→ **Problem statement**
Leaving the pictures out, print the lines from the first line of the listing through the line containing "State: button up", exactly as they read, and no others.

==============================

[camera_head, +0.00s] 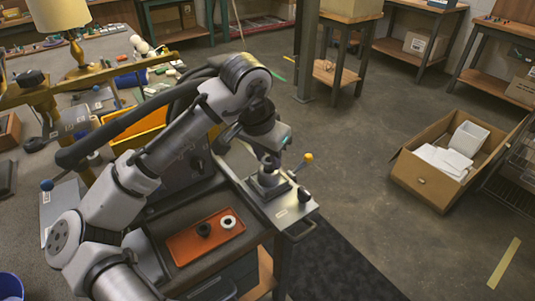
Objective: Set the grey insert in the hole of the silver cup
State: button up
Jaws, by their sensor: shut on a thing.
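My gripper (268,157) points down over a metal fixture plate at the right end of the workbench. It is shut on a small grey piece, which looks like the grey insert; the fingers hide most of it. The silver cup (268,180) sits on the plate directly below my gripper. The gripper's tip is right at the top of the cup. I cannot tell from this view whether the insert is above the hole or inside it.
A lever with a yellow knob (308,157) and a black knob (304,194) stand right of the cup. An orange tray (183,248) holds a black ring (204,230) and a white ring (228,222). An open cardboard box (425,183) is on the floor, right.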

==============================

→ **Exercise solution**
[camera_head, +0.00s] 
Objective: Set the grey insert in the hole of the silver cup
State: button up

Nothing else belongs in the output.